• Aim: Answer with nothing except the number of lines that contain the word "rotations".

********

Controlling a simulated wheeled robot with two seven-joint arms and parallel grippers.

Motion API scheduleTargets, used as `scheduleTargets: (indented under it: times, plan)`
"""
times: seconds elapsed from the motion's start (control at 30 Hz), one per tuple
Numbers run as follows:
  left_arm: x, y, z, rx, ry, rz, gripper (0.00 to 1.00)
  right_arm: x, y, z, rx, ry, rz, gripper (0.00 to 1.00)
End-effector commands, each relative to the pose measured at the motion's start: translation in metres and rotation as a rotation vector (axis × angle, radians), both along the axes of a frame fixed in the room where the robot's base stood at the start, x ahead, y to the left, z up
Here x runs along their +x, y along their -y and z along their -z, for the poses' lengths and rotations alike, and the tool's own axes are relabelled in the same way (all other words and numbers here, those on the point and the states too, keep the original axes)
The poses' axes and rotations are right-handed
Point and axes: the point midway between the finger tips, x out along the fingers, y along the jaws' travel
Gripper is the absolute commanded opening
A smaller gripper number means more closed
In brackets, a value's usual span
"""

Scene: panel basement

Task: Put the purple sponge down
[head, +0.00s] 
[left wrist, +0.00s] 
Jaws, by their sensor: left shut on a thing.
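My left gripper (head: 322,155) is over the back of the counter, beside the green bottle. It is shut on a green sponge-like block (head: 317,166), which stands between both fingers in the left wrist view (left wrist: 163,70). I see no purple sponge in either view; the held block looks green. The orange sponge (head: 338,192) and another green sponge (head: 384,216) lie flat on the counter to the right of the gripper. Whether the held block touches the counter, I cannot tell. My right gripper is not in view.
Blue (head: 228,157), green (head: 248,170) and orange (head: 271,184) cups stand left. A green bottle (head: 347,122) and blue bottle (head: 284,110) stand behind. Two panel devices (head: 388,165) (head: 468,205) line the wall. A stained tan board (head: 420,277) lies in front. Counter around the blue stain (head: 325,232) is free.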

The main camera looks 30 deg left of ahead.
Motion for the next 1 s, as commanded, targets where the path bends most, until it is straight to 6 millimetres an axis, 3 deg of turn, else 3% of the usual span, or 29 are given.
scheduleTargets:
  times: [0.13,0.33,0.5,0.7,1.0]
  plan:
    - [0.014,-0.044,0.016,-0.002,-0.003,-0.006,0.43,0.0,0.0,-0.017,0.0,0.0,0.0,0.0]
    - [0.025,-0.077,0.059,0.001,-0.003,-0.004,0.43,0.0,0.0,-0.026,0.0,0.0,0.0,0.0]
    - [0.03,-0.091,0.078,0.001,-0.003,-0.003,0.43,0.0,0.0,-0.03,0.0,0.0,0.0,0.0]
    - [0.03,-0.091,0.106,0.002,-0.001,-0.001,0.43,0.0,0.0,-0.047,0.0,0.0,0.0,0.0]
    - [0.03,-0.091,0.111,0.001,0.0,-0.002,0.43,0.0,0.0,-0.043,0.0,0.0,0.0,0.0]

********

• Answer to the problem: 2